Your goal: Quote exactly, and only, the lines from the one with "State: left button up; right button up" through the end of the listing.

Source data:
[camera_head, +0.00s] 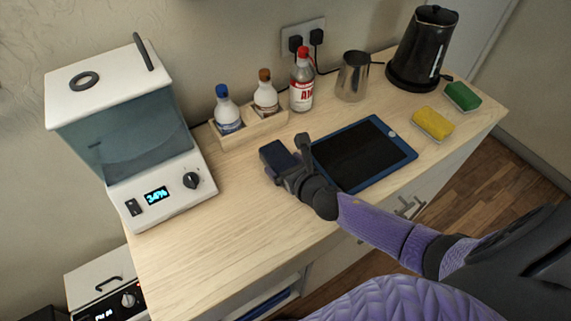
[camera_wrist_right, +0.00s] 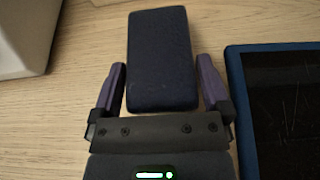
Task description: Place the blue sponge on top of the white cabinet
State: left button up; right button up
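The blue sponge (camera_head: 277,157) is a dark navy block over the wooden counter top (camera_head: 190,262), left of the tablet. It also shows in the right wrist view (camera_wrist_right: 160,60). My right gripper (camera_head: 292,156) is around its near end, with one finger on each side. In the right wrist view the fingers (camera_wrist_right: 160,75) look open, with narrow gaps to the sponge. I cannot tell whether they touch it. The counter has a pale front with handles; I cannot tell whether this is the white cabinet. My left gripper is not in view.
A blue-framed tablet (camera_head: 362,153) lies right of my right gripper. A bottle rack (camera_head: 250,129), red-capped bottle (camera_head: 302,82), metal cup (camera_head: 352,77) and black kettle (camera_head: 423,48) stand behind. Yellow (camera_head: 432,124) and green (camera_head: 462,96) sponges lie right. A white appliance (camera_head: 160,195) stands left.

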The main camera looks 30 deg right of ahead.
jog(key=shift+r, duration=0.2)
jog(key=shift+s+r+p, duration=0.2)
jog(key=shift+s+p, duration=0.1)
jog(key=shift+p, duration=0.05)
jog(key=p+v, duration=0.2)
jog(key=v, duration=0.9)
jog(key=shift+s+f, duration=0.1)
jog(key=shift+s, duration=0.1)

Written answer:
State: left button up; right button up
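The blue sponge (camera_head: 277,157) is a dark navy block over the wooden counter top (camera_head: 190,262), left of the tablet. It also shows in the right wrist view (camera_wrist_right: 160,60). My right gripper (camera_head: 292,156) is around its near end, with one finger on each side. In the right wrist view the fingers (camera_wrist_right: 160,75) look open, with narrow gaps to the sponge. I cannot tell whether they touch it. The counter has a pale front with handles; I cannot tell whether this is the white cabinet. My left gripper is not in view.
A blue-framed tablet (camera_head: 362,153) lies right of my right gripper. A bottle rack (camera_head: 250,129), red-capped bottle (camera_head: 302,82), metal cup (camera_head: 352,77) and black kettle (camera_head: 423,48) stand behind. Yellow (camera_head: 432,124) and green (camera_head: 462,96) sponges lie right. A white appliance (camera_head: 160,195) stands left.

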The main camera looks 30 deg right of ahead.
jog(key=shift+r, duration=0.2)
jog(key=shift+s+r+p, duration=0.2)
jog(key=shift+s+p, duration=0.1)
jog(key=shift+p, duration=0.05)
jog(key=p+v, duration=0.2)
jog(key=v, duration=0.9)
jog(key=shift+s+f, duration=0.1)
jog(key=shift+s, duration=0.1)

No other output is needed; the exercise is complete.